Людвиг Львович Урлауб
В 1949 году я поехала навестить отца в ссылке. Последний раз мы виделись, когда я была еще девочкой, 7 лет назад. Теперь же к поселку Краснотурьинск подъезжала женщина, имеющая дочь.
Поезд медленно подходил к станции, перрона не было. Сердце замирало от ожидания предстоящей встречи. Наконец поезд остановился, и я увидела папу, он протягивал мне руки, и я с высоких ступенек прыгнула прямо в его объятия.
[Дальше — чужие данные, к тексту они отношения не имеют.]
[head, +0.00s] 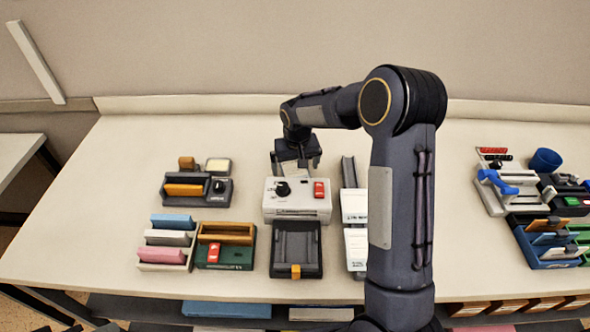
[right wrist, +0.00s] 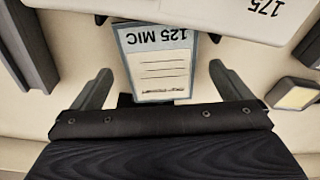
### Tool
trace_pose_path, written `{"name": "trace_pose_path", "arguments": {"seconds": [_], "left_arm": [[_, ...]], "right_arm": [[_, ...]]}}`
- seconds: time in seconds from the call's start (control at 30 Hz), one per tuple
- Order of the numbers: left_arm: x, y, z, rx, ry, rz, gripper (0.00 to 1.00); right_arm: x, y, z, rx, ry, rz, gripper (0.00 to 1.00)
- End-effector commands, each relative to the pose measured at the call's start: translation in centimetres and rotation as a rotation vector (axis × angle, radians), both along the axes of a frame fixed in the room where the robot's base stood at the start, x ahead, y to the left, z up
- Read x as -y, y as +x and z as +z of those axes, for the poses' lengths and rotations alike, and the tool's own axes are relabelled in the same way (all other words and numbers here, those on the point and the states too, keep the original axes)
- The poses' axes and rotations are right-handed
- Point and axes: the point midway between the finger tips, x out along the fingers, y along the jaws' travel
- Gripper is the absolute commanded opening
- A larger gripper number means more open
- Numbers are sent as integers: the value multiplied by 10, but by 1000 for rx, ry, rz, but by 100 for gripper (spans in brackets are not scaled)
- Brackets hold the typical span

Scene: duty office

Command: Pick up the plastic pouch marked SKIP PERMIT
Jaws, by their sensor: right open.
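A flat pouch (right wrist: 158,65) with a blue-grey edge and a white panel shows in the right wrist view. Its panel reads 125 MIC upside down, with several ruled lines; the small print near its lower edge is too small to read, so I cannot confirm SKIP PERMIT. My right gripper (right wrist: 160,82) is open, with one finger on each side of the pouch and gaps between. In the head view the right gripper (head: 297,157) points down just behind the white machine (head: 297,208), and a pale bit of the pouch (head: 290,168) shows under it. My left gripper is not in view.
The white machine (right wrist: 225,15), marked 175, is close in front of the pouch. A dark upright rail (right wrist: 28,45) and a cream-topped block (right wrist: 296,97) flank the gripper. Black, green and pink-blue holders crowd the front left; trays stand far right. The table behind is clear.

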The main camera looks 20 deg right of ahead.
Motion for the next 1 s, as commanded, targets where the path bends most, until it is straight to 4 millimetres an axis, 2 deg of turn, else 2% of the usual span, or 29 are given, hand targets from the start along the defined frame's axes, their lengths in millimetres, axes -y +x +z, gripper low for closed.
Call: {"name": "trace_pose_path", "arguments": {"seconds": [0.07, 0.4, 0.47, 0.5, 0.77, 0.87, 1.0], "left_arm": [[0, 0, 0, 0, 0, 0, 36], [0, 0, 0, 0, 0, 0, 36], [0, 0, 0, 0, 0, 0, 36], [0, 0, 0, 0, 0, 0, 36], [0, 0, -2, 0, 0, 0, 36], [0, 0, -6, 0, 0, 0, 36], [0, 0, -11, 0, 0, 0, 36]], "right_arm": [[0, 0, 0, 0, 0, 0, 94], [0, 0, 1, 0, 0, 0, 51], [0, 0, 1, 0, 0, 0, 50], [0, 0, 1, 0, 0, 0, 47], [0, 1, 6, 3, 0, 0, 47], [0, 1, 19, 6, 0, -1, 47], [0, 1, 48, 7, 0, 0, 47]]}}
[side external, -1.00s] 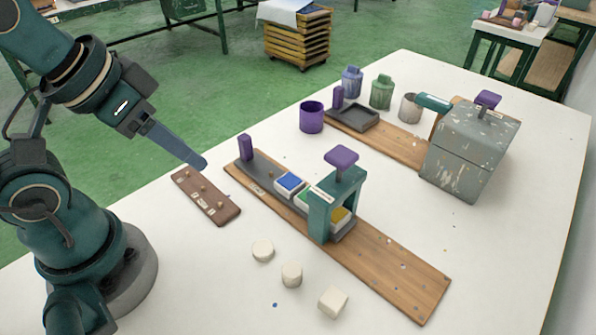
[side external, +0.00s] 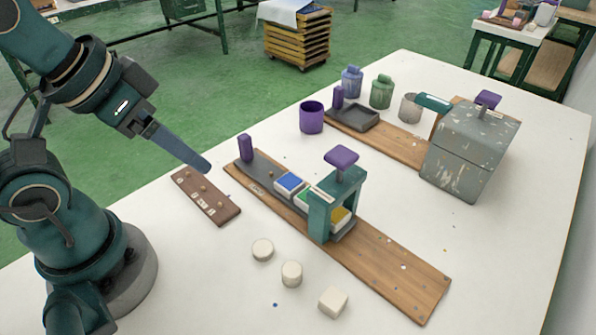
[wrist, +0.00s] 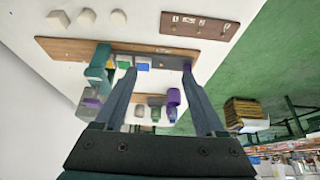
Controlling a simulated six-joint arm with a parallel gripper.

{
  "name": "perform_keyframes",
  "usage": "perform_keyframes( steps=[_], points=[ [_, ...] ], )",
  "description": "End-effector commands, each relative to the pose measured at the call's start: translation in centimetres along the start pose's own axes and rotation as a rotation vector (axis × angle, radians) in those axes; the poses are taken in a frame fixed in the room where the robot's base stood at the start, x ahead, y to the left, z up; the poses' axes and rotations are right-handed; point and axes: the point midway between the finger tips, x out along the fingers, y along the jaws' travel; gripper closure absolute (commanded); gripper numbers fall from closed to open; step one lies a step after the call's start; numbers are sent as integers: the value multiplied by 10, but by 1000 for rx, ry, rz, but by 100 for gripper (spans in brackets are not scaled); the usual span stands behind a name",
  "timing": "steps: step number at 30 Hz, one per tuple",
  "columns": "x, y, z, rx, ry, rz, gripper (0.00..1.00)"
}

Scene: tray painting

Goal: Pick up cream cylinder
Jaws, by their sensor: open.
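The cream cylinder (side external: 291,273) stands on the white table at the front, in the middle of a row of three cream pieces. It also shows small near the top of the wrist view (wrist: 87,17). My gripper (side external: 207,166) is above the table, up and to the left of the cylinder and well apart from it. In the wrist view its two fingers (wrist: 158,70) are spread with nothing held between them.
A flat cream disc (side external: 262,250) and a cream block (side external: 333,302) flank the cylinder. A long wooden board (side external: 395,272) with a green press (side external: 320,215) lies behind them. A brown pegged strip (side external: 205,195) lies below my gripper.

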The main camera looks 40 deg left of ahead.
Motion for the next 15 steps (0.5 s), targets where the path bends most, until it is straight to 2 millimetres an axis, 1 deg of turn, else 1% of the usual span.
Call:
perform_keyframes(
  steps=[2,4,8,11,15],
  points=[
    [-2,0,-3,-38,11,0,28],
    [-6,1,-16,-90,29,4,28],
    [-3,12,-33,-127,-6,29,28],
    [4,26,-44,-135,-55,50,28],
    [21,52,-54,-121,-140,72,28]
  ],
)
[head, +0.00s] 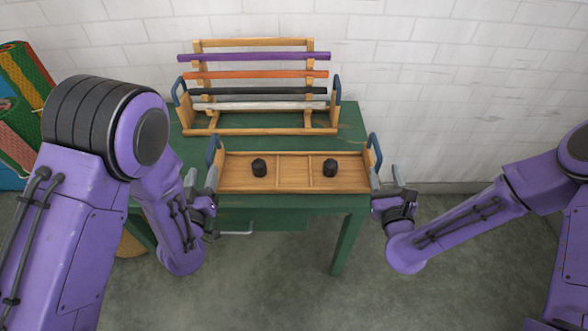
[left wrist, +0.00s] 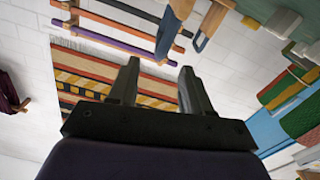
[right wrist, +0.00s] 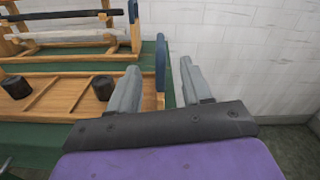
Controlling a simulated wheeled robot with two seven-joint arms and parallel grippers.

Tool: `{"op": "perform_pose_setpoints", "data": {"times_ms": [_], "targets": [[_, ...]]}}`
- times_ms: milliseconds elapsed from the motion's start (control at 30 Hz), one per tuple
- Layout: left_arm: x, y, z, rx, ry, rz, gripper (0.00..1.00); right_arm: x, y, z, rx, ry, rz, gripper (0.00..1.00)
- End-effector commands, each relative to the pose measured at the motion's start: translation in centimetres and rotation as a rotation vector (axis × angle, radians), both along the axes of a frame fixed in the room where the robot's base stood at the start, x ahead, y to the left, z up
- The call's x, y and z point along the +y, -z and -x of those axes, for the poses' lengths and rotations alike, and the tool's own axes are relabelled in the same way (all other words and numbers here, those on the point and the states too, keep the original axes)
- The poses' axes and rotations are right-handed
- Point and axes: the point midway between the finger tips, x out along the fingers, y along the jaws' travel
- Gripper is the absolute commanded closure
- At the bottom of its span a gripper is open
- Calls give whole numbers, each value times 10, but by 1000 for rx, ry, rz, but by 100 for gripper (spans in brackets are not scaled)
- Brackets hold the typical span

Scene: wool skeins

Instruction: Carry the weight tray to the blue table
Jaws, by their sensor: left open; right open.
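The weight tray (head: 290,184) is a shallow wooden tray with dividers and an upright blue handle at each end. It rests on the front of the green table (head: 345,128). Two black weights (head: 259,168) (head: 330,168) stand in it. My left gripper (head: 201,182) is open beside the left handle (head: 212,150). My right gripper (head: 392,176) is open beside the right handle (head: 375,151). In the right wrist view, that handle (right wrist: 160,64) appears between the open fingertips; I cannot tell whether they touch it. My left fingers (left wrist: 160,66) look empty.
A wooden rack (head: 262,131) with coloured rods stands behind the tray. At the far left, patterned rolls (head: 22,85) lie by a blue surface (head: 8,184), mostly out of frame; it may be the blue table. A white brick wall (head: 440,90) closes the back. Floor is clear at front right.

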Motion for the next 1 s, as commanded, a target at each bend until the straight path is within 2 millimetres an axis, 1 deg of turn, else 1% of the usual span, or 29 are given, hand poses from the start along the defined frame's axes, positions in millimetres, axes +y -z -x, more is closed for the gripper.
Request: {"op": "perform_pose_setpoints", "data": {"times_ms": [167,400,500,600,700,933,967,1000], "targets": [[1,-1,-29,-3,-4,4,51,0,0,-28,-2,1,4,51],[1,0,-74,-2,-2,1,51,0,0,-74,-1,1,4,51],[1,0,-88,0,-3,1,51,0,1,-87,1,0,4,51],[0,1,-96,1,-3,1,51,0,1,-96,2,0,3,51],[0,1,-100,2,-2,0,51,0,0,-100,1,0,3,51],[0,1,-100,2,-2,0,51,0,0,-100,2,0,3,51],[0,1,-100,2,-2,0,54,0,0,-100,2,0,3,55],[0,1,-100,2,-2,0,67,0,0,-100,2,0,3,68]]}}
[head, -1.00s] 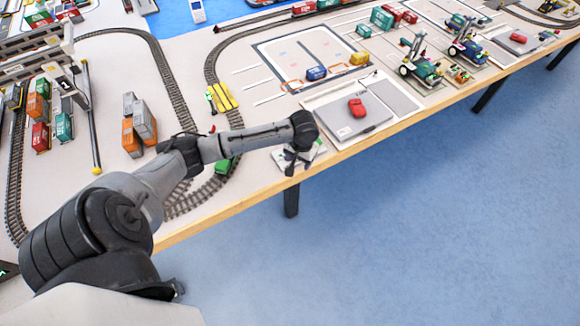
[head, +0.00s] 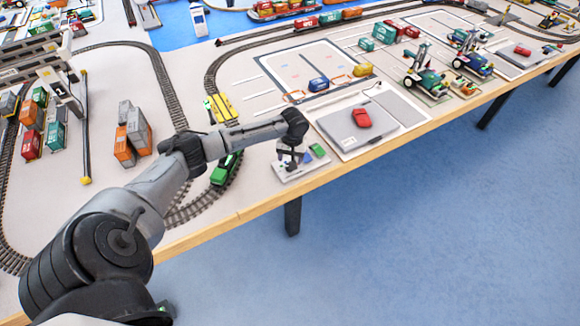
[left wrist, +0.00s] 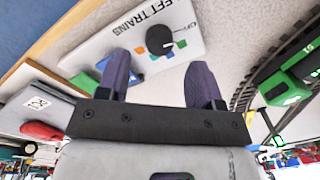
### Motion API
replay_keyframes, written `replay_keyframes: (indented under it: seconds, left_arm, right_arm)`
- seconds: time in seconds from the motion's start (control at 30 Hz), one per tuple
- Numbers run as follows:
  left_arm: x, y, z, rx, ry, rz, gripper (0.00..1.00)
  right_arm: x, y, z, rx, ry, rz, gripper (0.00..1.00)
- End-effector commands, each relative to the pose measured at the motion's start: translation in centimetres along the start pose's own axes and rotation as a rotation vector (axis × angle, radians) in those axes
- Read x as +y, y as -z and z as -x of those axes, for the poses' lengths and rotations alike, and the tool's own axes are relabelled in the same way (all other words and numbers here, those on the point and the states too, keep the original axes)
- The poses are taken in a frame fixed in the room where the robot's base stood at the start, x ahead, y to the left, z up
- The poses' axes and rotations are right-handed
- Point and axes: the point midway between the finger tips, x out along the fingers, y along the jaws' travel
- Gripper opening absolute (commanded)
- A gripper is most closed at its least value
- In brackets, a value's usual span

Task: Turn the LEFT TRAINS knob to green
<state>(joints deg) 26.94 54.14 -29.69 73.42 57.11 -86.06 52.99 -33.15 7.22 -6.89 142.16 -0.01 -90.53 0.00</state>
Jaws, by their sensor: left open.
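The LEFT TRAINS panel (left wrist: 207,33) is a pale plate with black lettering in the left wrist view. Its round black knob (left wrist: 159,40) has an OFF label and coloured squares around it, among them orange, green and blue. In the head view the panel (head: 290,176) lies near the table's front edge, and my arm and gripper partly cover it. My left gripper (left wrist: 160,84) is open, with its two dark fingers apart and nothing between them. The fingertips point towards the knob and appear apart from it. It also shows over the panel in the head view (head: 289,161). My right gripper is not in view.
A green locomotive (head: 225,169) stands on the curved track left of the panel. A grey pad with a red car (head: 362,118) lies to the right. Orange and grey containers (head: 132,137) stand further left. The blue floor is open in front of the table.

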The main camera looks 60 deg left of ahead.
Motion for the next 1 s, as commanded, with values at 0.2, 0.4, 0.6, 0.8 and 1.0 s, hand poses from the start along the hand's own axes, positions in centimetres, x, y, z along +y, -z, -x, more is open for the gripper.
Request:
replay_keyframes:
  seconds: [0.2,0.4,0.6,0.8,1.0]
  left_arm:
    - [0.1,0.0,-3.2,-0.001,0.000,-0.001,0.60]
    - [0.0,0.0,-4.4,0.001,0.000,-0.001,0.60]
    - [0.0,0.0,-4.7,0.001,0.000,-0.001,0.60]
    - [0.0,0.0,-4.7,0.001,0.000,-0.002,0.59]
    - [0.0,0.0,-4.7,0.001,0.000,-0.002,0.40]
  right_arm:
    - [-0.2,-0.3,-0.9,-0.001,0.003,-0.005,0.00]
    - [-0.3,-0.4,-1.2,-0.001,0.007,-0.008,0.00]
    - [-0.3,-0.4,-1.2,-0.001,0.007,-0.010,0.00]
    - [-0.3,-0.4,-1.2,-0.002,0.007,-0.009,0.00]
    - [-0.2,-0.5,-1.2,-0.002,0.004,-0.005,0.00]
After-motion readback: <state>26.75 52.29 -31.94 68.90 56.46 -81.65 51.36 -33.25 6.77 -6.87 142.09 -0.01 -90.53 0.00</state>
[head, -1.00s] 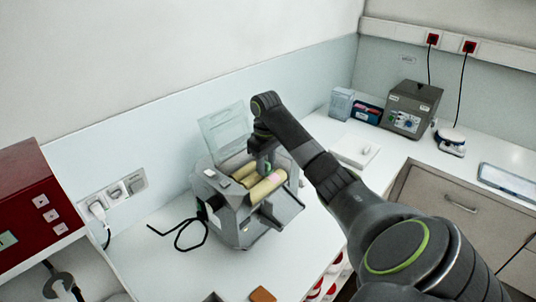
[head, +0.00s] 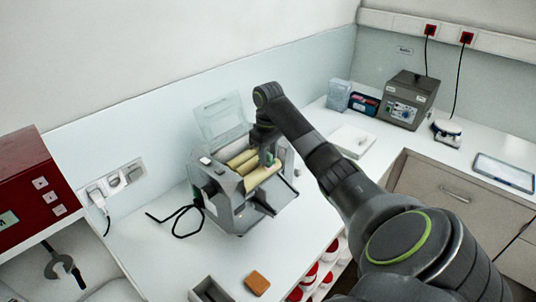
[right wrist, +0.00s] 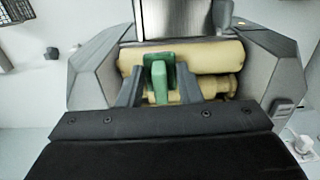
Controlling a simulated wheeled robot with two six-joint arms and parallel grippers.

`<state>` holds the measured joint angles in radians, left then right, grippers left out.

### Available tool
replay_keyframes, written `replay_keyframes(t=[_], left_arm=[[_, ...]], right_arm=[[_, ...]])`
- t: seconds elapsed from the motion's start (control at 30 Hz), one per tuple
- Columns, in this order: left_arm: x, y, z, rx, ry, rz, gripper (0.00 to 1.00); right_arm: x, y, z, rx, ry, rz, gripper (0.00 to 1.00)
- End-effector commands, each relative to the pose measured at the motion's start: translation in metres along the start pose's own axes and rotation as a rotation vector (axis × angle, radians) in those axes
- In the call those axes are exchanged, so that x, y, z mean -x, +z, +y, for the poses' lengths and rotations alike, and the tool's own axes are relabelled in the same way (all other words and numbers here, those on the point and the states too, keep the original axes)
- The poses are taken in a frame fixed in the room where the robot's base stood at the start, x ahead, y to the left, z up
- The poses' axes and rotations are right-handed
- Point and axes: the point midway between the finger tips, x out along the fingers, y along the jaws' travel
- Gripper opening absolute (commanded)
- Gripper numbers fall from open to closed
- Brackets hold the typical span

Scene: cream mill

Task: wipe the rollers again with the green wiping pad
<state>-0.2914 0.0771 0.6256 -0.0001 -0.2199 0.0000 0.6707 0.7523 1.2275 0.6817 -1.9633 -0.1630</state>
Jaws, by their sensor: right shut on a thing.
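The cream mill (head: 240,190) is a grey machine on the white bench with its clear lid raised at the back. Its pale yellow rollers (head: 242,163) lie across the open top; they also show in the right wrist view (right wrist: 205,57). My right gripper (head: 266,155) points down over the rollers. In the right wrist view its fingers (right wrist: 160,85) are shut on the green wiping pad (right wrist: 158,72). The pad is at the rollers, left of their middle in that view; whether it touches them is hard to tell. My left gripper is not in view.
A red device (head: 38,185) stands at the left. A brown block (head: 257,283) lies at the bench's front edge. A black cable (head: 180,225) lies left of the mill. A grey control box (head: 407,100) stands at the back right. Red-lidded jars (head: 309,272) sit below the bench.

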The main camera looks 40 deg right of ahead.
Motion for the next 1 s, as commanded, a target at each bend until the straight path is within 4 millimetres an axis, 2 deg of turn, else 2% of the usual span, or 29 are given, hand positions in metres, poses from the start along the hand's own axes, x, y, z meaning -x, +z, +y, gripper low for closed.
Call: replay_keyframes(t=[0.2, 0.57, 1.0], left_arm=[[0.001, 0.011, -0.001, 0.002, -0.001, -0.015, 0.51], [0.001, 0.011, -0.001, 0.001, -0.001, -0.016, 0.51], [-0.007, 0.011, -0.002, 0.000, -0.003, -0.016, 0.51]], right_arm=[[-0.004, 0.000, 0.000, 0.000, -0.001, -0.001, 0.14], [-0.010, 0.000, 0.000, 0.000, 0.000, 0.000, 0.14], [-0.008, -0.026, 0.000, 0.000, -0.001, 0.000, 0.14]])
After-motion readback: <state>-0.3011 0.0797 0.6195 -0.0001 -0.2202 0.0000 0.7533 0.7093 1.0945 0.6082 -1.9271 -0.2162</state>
У бабушки было двое сыновей, дочь и пасынок, сын второго мужа. Папа был самый младший и самый любимый. Дом, в котором мы жили, принадлежал бабушке, но когда стали уплотнять жильцов, ее переселили в 9-метровую комнату, и она все имущество разделила между детьми. Папе достались спальня карельской березы с инкрустациями, столовая красного дерева и часть кабинета с книгами. Но мое детское любопытство почему-то всегда притягивал светлый деревянный ящик. Что же это был за ящик? Размером приблизительно 50 на 50 см, он закрывался на два красивых замка, а когда его открывали, красота была необыкновенная. Внутри он был обит светло-зеленым бархатом, и в верхнем ярусе лежали, каждые в своем отделении, вилки и ножи разных стилей, а когда верхний ряд снимался, то во втором, опять же каждые в своем отделении, лежали ложки, начиная от большой разливательной до самых маленьких. Конечно, все серебряное. У меня сейчас нет ни одной серебряной ложки. Все прожили-проели. Мы жили очень скромно. Из ломбарда не вылезали, а содержимое фантастического ящика все редело и редело. Мама периодически посещала торгсин, куда уходили и ложки, и вилки, и ножи.